*To do*
Among the lines below, count those containing the word "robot". Give the number only.

start

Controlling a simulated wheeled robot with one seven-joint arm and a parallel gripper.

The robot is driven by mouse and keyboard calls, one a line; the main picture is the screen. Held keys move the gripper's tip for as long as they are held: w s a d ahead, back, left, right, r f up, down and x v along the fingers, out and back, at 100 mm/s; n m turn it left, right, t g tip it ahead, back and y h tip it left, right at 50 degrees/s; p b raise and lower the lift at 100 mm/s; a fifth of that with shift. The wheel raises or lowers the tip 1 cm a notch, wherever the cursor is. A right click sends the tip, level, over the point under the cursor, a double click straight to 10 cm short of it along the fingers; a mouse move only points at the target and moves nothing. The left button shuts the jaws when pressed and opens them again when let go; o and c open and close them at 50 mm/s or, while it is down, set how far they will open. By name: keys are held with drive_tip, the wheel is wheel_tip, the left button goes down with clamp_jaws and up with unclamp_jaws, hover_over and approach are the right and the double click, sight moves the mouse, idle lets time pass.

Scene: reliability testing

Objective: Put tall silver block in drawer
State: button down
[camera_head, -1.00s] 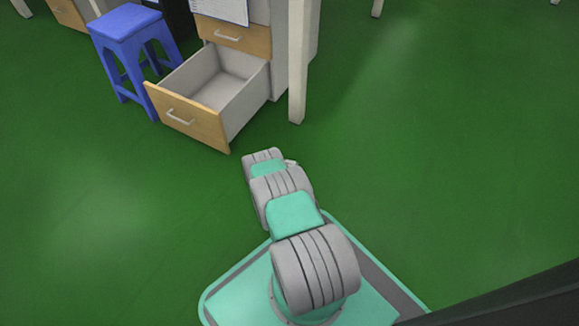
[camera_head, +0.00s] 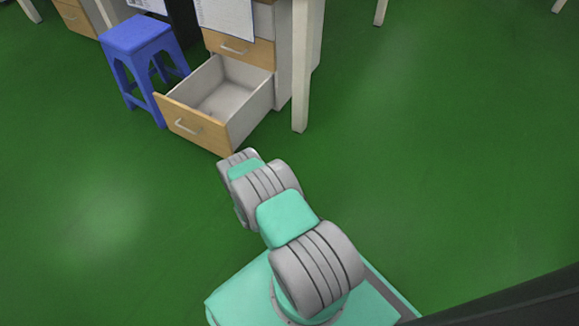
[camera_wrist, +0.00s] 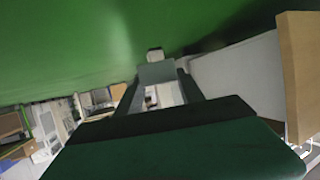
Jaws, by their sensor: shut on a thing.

end

*Written answer*
2